[Your task]
Include in the output only the lines from the opening of the records through the line containing "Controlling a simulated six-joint", each printed exactly; pictures are omitted.

[Saved entries]
---+---

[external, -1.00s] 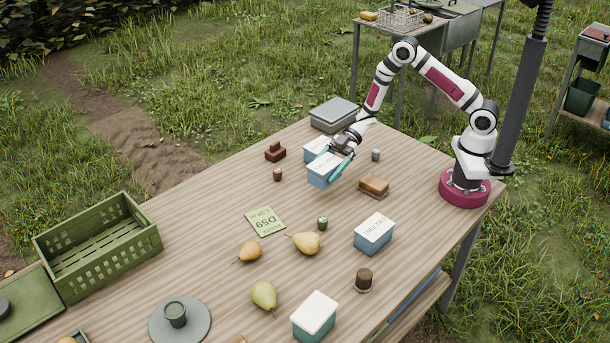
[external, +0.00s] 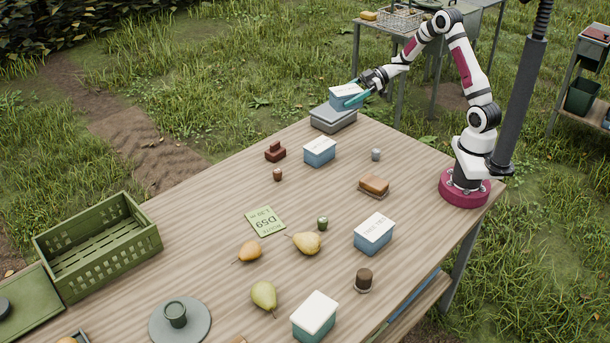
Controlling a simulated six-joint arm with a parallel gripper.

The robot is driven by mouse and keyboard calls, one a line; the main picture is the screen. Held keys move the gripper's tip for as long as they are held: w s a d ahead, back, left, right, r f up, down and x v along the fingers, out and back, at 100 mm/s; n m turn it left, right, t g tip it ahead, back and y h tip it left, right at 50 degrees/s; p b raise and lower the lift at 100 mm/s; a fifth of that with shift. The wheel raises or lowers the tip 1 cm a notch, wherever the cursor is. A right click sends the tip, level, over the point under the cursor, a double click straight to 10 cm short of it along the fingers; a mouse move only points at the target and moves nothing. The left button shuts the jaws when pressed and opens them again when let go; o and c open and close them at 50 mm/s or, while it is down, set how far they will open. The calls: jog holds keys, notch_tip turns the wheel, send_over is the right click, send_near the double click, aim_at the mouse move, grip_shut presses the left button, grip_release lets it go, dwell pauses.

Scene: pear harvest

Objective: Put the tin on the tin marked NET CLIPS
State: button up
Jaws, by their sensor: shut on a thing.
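My gripper (external: 357,98) is shut on a blue tin with a white lid (external: 346,91). The held tin is level and raised, overlapping the top of a grey box in view. Three similar tins stand on the table: one behind the middle (external: 320,154), one at the right (external: 373,235) and one at the front (external: 314,318). The right tin has dark lettering on its lid, too small to read surely. Lettering on the back tin is not legible, and the front tin's lid looks plain. I cannot tell which is marked NET CLIPS.
The grey box (external: 333,120) stands at the table's back corner, under the held tin in view. A dark red block (external: 275,152), a brown brush-like block (external: 374,184), small pots, pears and a green card (external: 265,221) are spread about. A green crate (external: 98,245) stands left.

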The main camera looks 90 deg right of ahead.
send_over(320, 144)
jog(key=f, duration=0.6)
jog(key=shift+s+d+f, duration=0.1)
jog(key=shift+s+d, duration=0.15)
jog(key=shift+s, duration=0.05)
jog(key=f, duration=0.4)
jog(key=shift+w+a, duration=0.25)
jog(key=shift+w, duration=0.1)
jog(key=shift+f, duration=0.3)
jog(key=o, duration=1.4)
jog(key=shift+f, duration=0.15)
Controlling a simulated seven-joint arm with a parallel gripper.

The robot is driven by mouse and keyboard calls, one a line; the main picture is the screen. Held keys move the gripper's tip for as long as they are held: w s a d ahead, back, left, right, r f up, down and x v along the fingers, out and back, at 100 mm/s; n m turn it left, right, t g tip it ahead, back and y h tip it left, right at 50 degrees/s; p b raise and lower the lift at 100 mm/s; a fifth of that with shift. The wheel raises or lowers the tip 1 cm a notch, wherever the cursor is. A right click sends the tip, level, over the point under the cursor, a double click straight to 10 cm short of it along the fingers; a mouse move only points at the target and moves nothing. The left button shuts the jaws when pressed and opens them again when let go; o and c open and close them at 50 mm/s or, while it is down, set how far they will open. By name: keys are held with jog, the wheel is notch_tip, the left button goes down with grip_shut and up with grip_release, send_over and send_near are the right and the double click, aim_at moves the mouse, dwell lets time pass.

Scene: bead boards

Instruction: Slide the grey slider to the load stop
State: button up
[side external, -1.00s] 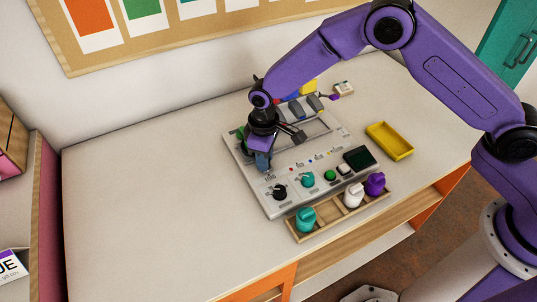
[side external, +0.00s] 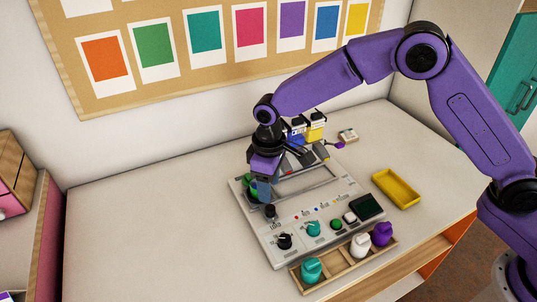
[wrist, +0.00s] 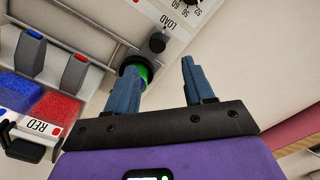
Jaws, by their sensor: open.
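A dark grey knob, which looks like the grey slider (wrist: 158,42), stands beside the printed LOAD label (wrist: 180,25) in the wrist view. In the side view it is the small dark knob (side external: 270,211) near the panel's left edge. My gripper (wrist: 160,66) is open and empty, its two blue fingers spread below the knob in the wrist view. In the side view my gripper (side external: 262,190) is low over the panel, behind the knob and apart from it. I cannot make out the load stop itself.
A green round part (wrist: 143,72) with a black rim lies close by the left finger. Grey levers (wrist: 75,72) and bead bins (wrist: 48,108) stand to the left. Dials (side external: 284,241), a wooden tray (side external: 343,264) and a yellow tray (side external: 396,189) are nearby. The table's left side is clear.

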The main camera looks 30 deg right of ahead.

---+---

[Response]
[external, -1.00s] 
[external, +0.00s] 
Controlling a simulated six-joint arm with a parallel gripper.

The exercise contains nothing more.